Monday, November 23, 2009

Money & Business

Chipping Away

In a digital world, Texas Instruments finds profit in analog

By David LaGesse
Posted 3/11/07
Page 2 of 4

Under former CEOs Jerry Junkins and Tom Engibous, now TI's chairman, Texas Instruments in the 1990s shed more than a dozen of what it considered old businesses, including defense products and oil-field services. The latter is where the company started in the 1930s. It also abandoned the PC market, including notebook computers, microprocessors, and memory chips. "We moved beyond the PC, because we saw the market moving beyond it," Templeton says. Still, TI went through painful times as the rest of the tech world thrived amid the 1990s Internet boom and its own fortunes sagged; it lost money while shrinking in size by more than a quarter, from sales of about $11.4 billion in 1995 to $8.5 billion three years later.

In doing so, the company remade itself to focus on what Engibous and Templeton saw as the future: wireless handsets, where it already had a major play in its digital signal processors. DSPs are integrated circuits with roots in the speech synthesizer that powered the Speak & Spell, a successful toy that TI started selling in the late 1970s-and that E.T. hacked to communicate with fellow extraterrestrials. A DSP takes digital streams, such as audio and video, and manipulates them, scrubbing them of background noise or squeezing them for quicker transmission. With money from its downsizing, TI bought numerous companies that reinforced its push into DSPs and, later, into analog. The transformation "not only took foresight; it also took nerve," says Ron Slaymaker, TI's head of investor relations.

The effort paid off by the late 1990s as cellphone sales skyrocketed, and the company dominated DSPs, with about half the market. That figure now exceeds 60 percent, but the rocket is beginning to show cracks: Some analysts worry that the cellphone market is nearing saturation and poised to slow down. "Then again, we were saying the same thing three years ago, and it hasn't happened yet," says Slaymaker. Still, there is at least a temporary dip underway, as more cellphone sales move overseas, where cheaper handsets are more popular; TIhas acknowledged that the dollar value of its sales may be soft for this quarter and maybe longer.

But Templeton argues that the company has positioned itself well for cellphones in emerging markets like India, China, and Latin America, particularly with a cheap, one-chip solution it calls the LoCosto. "Very sophisticated name, isn't it?" the CEO says with a smile. "But people aren't confused about its purpose."
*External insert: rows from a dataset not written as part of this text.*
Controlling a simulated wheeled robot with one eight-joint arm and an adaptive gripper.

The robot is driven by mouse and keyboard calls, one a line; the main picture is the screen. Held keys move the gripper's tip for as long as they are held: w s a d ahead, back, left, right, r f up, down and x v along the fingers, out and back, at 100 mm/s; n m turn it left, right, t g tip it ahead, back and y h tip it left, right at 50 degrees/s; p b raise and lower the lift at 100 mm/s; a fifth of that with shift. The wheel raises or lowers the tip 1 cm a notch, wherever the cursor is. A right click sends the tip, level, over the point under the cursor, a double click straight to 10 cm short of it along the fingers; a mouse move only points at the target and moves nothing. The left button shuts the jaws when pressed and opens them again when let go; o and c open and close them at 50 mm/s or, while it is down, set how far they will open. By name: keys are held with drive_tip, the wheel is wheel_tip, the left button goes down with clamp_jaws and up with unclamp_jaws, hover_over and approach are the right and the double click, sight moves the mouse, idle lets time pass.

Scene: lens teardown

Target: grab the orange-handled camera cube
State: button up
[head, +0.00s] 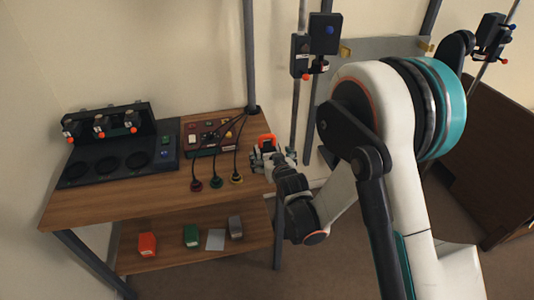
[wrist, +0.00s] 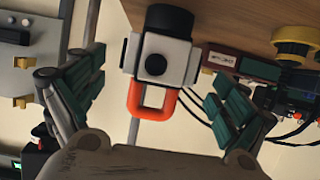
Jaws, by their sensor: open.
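The camera cube (wrist: 160,60) is white with black round faces and a black lens on top, and it carries an orange loop handle (wrist: 152,104). In the wrist view it is between the two green-padded fingers of my gripper (wrist: 152,82), which is open. The handle points toward the gripper's palm, and gaps show on both sides of it. In the head view the orange handle (head: 267,138) shows at the table's right edge beside my gripper (head: 268,160). Most of the cube is hard to make out there.
The wooden table (head: 100,208) holds a black tray (head: 85,172) with round recesses, a button panel (head: 203,135) and several cabled plugs. The lower shelf (head: 180,262) bears red (head: 147,244), green (head: 191,236) and grey (head: 235,227) blocks. A vertical post stands by the table's back right corner.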

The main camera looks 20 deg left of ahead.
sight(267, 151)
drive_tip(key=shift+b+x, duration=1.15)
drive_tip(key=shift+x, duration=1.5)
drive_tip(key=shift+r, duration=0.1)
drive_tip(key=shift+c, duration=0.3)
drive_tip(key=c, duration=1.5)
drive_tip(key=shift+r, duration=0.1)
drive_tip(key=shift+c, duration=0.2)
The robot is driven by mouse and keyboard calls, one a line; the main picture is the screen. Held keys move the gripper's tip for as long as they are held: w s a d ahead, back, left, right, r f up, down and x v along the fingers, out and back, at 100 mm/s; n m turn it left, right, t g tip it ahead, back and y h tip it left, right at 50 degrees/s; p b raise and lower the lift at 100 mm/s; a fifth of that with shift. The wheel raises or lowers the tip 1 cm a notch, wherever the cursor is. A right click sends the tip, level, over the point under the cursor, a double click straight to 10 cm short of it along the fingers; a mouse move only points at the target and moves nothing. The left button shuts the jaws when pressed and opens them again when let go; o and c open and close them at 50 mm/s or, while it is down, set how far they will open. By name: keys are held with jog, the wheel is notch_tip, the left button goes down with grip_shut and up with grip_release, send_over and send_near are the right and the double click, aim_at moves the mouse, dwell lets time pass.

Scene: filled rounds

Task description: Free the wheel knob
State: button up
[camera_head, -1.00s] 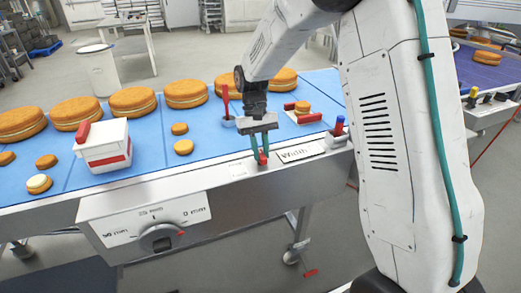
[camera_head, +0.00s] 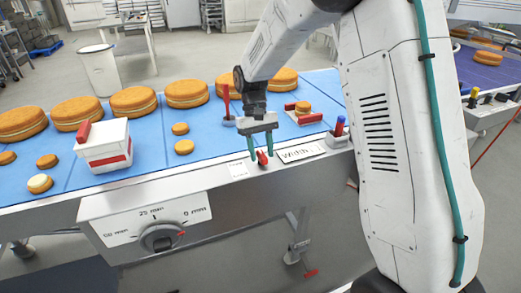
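A small red knob (camera_head: 262,158) stands on the metal front rail of the conveyor, beside a white label that reads "Width" (camera_head: 299,154). My gripper (camera_head: 262,152) points down at it with two teal fingers. The fingers are open, one on each side of the knob, with visible gaps between them and the red part. The fingertips are still low around the knob. The base of the knob is too small to make out. A round grey dial (camera_head: 158,238) with a red mark sits on the front panel below, with mm markings around it.
A white box with a red handle (camera_head: 103,146) stands on the blue belt (camera_head: 208,144) at left. Several round filled cakes (camera_head: 187,94) lie along the belt. An upright red-handled tool (camera_head: 227,103) stands just behind my gripper.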

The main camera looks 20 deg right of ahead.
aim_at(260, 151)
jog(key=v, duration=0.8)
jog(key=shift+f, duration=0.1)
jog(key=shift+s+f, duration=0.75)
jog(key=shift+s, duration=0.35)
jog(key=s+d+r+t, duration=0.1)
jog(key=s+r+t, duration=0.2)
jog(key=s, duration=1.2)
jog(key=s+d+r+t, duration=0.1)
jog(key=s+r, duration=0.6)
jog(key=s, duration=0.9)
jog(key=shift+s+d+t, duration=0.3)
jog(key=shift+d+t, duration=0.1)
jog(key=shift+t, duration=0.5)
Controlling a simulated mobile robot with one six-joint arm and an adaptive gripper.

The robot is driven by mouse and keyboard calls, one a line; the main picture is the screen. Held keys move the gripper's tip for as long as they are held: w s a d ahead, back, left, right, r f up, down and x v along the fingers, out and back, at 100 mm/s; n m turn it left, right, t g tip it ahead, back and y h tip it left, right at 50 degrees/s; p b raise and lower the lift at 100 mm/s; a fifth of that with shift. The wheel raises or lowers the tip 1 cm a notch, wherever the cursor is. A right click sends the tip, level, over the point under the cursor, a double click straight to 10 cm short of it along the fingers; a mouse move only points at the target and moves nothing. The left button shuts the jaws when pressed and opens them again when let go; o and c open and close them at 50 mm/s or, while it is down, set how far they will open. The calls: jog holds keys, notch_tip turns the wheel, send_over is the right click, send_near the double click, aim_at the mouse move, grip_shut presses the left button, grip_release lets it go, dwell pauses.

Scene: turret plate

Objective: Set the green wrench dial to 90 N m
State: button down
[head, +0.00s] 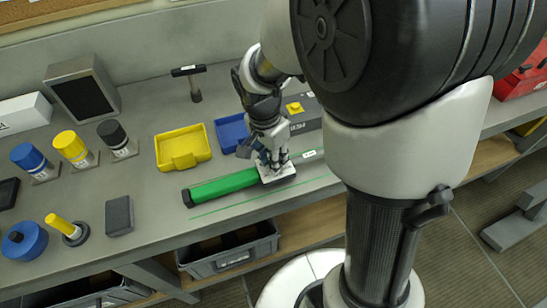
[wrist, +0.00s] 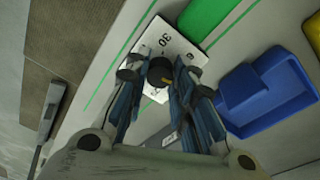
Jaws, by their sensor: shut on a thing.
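The green wrench lies on the bench, its green handle (head: 225,186) pointing left and a white scale plate (head: 283,177) at its right end. In the wrist view the plate (wrist: 178,36) shows a printed 30; another mark at its edge is too small to read surely. A dark round dial knob (wrist: 160,72) with a small yellow mark sits on the plate. My gripper (head: 270,162) is over the plate, and in the wrist view its fingers stand on both sides of the knob, shut on it. The fingers cover part of the scale, and I cannot read the setting.
A yellow tray (head: 183,148) and a blue tray (head: 229,131) stand behind the wrench. A grey block (head: 119,215) lies to the left. Thin green lines mark the bench by the wrench. Capped cylinders, including a blue one (head: 29,157), stand farther left. A grey crate (head: 228,254) is below.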

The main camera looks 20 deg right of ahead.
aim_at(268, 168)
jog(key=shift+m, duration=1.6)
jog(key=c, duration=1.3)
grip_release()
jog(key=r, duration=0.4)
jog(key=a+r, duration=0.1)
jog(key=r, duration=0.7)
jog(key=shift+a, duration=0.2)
More sophisticated is the product's integration of DSPs, for processing the digital sound streams, with analog chips that convert voices to and from digital. And that's at the heart of the company's push into analog, which TIsaw as a chance to leverage its dominance in DSPs. Analog and digital chips pair in all sorts of electronic devices, from cable modems to glucose monitors to a PC mouse. On many, TI can now offer to sell a manufacturer 80 or 90 percent of the silicon needed. "It gives us great ability to walk around the block," says Gregg Lowe, senior vice president over TI's analog business. He's not talking recreation but to walk potential sales around a block diagram-a graphical representation of the pieces to be assembled into an electronics product.